* Written instruction: Every line below is to be copied exactly, with the pictures left out.
○ ○ ○ ○
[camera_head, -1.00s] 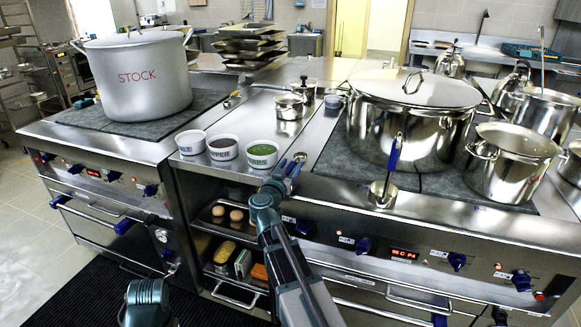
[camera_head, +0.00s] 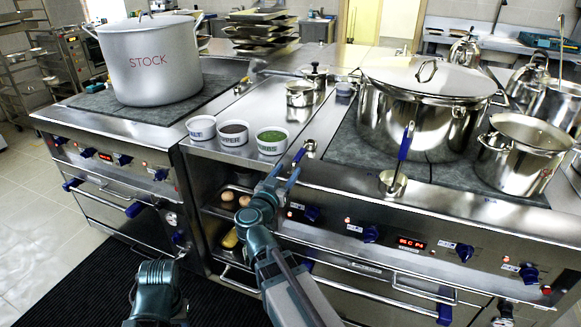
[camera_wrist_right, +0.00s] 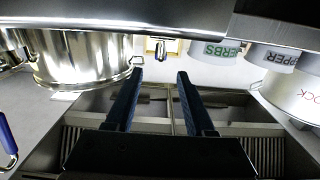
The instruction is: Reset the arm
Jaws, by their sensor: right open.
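My right gripper (camera_head: 284,172) is open and empty. It hangs in front of the counter's front edge, just below and right of the green herbs bowl (camera_head: 271,139). In the right wrist view its two dark blue fingers (camera_wrist_right: 159,76) stand apart with nothing between them. My right arm (camera_head: 275,260) comes up from the bottom of the head view. A teal link of my left arm (camera_head: 158,285) shows at the lower left. My left gripper is out of view.
A stock pot (camera_head: 150,68) stands on the left hob, and a large lidded pot (camera_head: 418,105) on the right one. A ladle (camera_head: 397,175) with a blue handle is at the right hob's front edge. Eggs (camera_head: 228,196) sit on a shelf below the counter. The floor at left is open.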

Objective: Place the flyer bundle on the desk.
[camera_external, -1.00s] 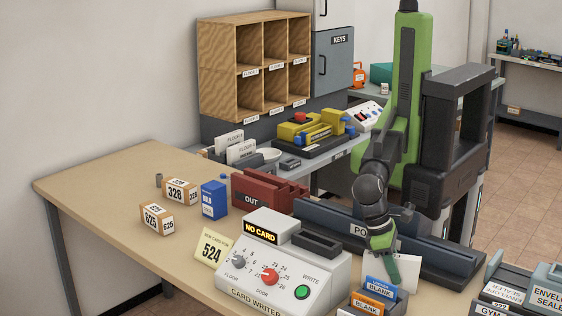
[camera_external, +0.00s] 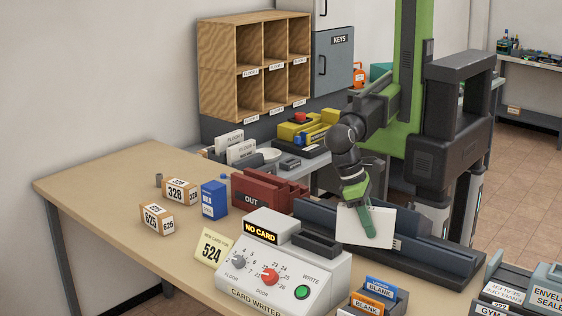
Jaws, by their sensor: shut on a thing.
○ ○ ○ ○
* Complete answer:
[camera_head, -1.00s] 
[camera_head, +0.00s] 
[camera_wrist_right, +0.00s] 
The instruction is: Reset the arm
Jaws, by their sensor: right open.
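My right gripper (camera_head: 284,172) is open and empty. It hangs in front of the counter's front edge, just below and right of the green herbs bowl (camera_head: 271,139). In the right wrist view its two dark blue fingers (camera_wrist_right: 159,76) stand apart with nothing between them. My right arm (camera_head: 275,260) comes up from the bottom of the head view. A teal link of my left arm (camera_head: 158,285) shows at the lower left. My left gripper is out of view.
A stock pot (camera_head: 150,68) stands on the left hob, and a large lidded pot (camera_head: 418,105) on the right one. A ladle (camera_head: 397,175) with a blue handle is at the right hob's front edge. Eggs (camera_head: 228,196) sit on a shelf below the counter. The floor at left is open.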

Objective: Place the flyer bundle on the desk.
[camera_external, -1.00s] 
[camera_external, +0.00s] 
Jaws, by their sensor: shut on a thing.

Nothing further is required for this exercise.